Abstract

Large woody debris (LWD) plays a key role in controlling the ecology and geomorphology of streams. Woody debris traps coarse particulate organic matter and sediments (Andersen and Sedell, 1979; Bilby and Likens, 1980; Marston, 1982); provides habitat for aquatic insects (Angermeier and Karr, 1984; Benke et al., 1985); and provides cover in pools and slow water areas (Bisson et al., 1982, 1987; Tschaplinski and Hartman, 1983; Fausch and Northcote, 1992). The role of wood in affecting stream morphology is dependent on the size of the stream (Bilby and Ward, 1989). In smaller streams, woody debris can create step pool sequences (Heede, 1972, 1985; Marston, 1982), increase pool area (Murphy and Hall, 1981; Ralph et al., 1994), and reduce sediment transport (Bilby, 1984).
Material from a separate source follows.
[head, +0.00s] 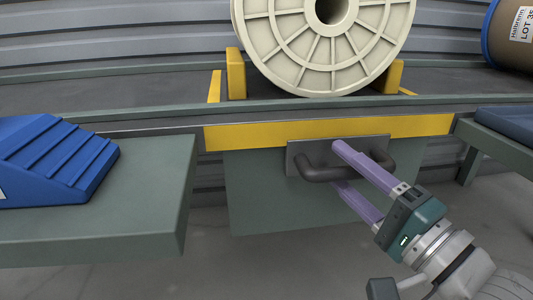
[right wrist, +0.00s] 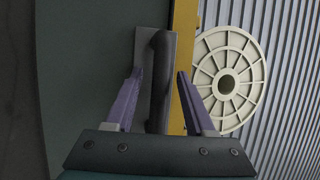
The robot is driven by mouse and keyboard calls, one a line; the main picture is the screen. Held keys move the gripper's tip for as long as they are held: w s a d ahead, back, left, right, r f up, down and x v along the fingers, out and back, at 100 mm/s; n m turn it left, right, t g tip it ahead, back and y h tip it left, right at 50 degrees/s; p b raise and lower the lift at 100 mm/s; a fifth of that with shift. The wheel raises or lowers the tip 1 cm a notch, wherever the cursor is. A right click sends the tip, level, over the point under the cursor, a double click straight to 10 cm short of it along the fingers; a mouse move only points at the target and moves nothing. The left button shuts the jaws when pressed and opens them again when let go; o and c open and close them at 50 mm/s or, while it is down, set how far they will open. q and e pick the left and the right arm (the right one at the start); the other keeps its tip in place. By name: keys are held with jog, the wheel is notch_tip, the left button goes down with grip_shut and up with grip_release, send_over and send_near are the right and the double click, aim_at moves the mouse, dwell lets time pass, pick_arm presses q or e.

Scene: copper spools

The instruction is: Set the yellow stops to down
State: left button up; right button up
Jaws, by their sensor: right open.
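Two yellow stops stand up on the rail bed, the left stop (head: 235,74) and the right stop (head: 395,76), one on each side of a cream spool (head: 285,45). Below them a dark handle (head: 325,174) sits on a grey plate (head: 297,150) under a yellow strip (head: 270,134). My right gripper (head: 338,166) is open at the handle, one purple finger above the bar and one below. In the right wrist view the handle (right wrist: 159,80) lies between the spread fingers, with gaps visible on both sides. My left gripper is not in view.
A blue ramped block (head: 60,160) rests on a green-grey table (head: 120,215) at the left. A copper-coloured spool with a blue rim (head: 515,40) stands at the upper right. A green-grey bench (head: 500,130) is at the right. Floor shows below the handle panel.

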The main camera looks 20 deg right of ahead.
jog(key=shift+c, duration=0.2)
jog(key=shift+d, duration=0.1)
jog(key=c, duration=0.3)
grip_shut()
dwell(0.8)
Nakamura and Swanson (1993) noted that the importance of woody debris to the morphology of first order streams can be limited by the size of the debris, which is often large enough to bridge the channel and not interact with the flow. Woody debris plays a larger role when it enters the channel bottom, where it can divert flow and affect erosion and deposition. The scale issues raised by Bilby and Ward (1989) and Nakamura and Swanson (1993) are critical to understanding the role of woody debris. To date, LWD has not been adequately studied at watershed scales in larger rivers. In fact, there is little understanding of the relationship between LWD and the geomorphic pattern of the river channel (Piegay and Marston, 1998; Piegay and Gumell, 1997; Piegay, 1993). The purpose of this study is to document the distribution of LWD jams on the Snake River in Grand Teton National Park, Wyoming in order to understand the effects of LWD on channel morphology in large river systems.